6 thoughts on “WHAT I’M SPINNING NOW

  1. Thanks for heads-up. It’s fun. It is interesting that during ’62 audition the BBC producer said they were “more country and western”. Carl Perkins’ influence was apparent on early recordings but not dominant and it went away pretty quickly under weight of Lennon-McCartney songwriting. Here, it is up-front. In fact I was struck, in this pre-Lennon-McCartney juggernaut era, by the prominence of George. The album is mostly covers and by my count George has over a quarter or them. He seems more integrated in the musical by-play as well.

    • What’s interesting is that the Lennon-McCartney songs somehow seemed to integrate all their influences and yet sounded brand new.

  2. Also interesting to me was how rapidly everthing changes from 63 to 64. As their act moved from covers to originals, they just somehow broke through on songwriting and instrumentation. You listen to the Beatles in one self-contained Cavern Club universe and then all of a sudden–twang!–it’s 1964 and the famous hard-to-decipher opening chord to Hard Day’s Night. You are in a different universe.

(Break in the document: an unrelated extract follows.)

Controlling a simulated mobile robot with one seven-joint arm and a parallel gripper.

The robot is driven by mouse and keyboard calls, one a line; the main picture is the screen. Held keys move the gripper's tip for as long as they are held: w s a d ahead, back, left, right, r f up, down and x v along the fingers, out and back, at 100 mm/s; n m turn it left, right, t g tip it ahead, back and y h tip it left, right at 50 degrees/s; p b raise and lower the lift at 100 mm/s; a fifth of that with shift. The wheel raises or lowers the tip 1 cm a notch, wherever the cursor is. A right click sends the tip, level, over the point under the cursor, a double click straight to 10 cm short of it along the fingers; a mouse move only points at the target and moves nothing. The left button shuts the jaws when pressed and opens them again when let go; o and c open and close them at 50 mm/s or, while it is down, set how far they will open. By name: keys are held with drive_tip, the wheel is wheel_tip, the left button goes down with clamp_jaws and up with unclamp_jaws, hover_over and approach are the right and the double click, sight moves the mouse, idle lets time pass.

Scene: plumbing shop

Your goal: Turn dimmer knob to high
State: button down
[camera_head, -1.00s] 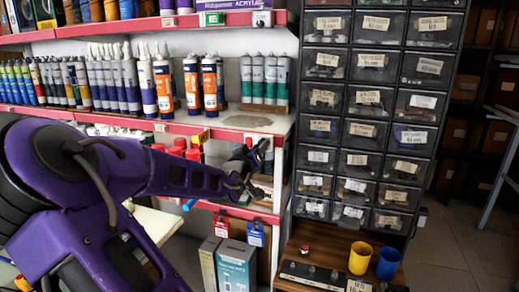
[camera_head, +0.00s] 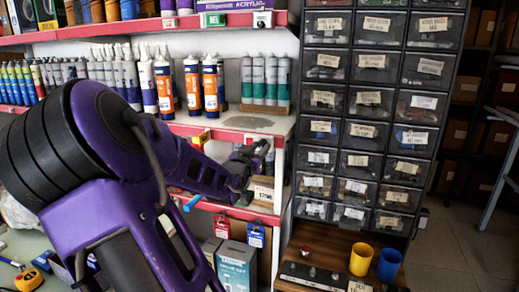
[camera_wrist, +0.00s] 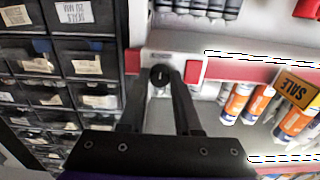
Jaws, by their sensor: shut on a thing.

    http://www.beatlesbible.com/features/hard-days-night-chord/

    • Yes — it was an amazing creative explosion. George Martin’s rare combination of good taste and openness to experimentation played a role, but mainly it was just the lads’ realization that their moment had come and their sense of joy in taking advantage of it. That and a liberal dose of unschooled genius.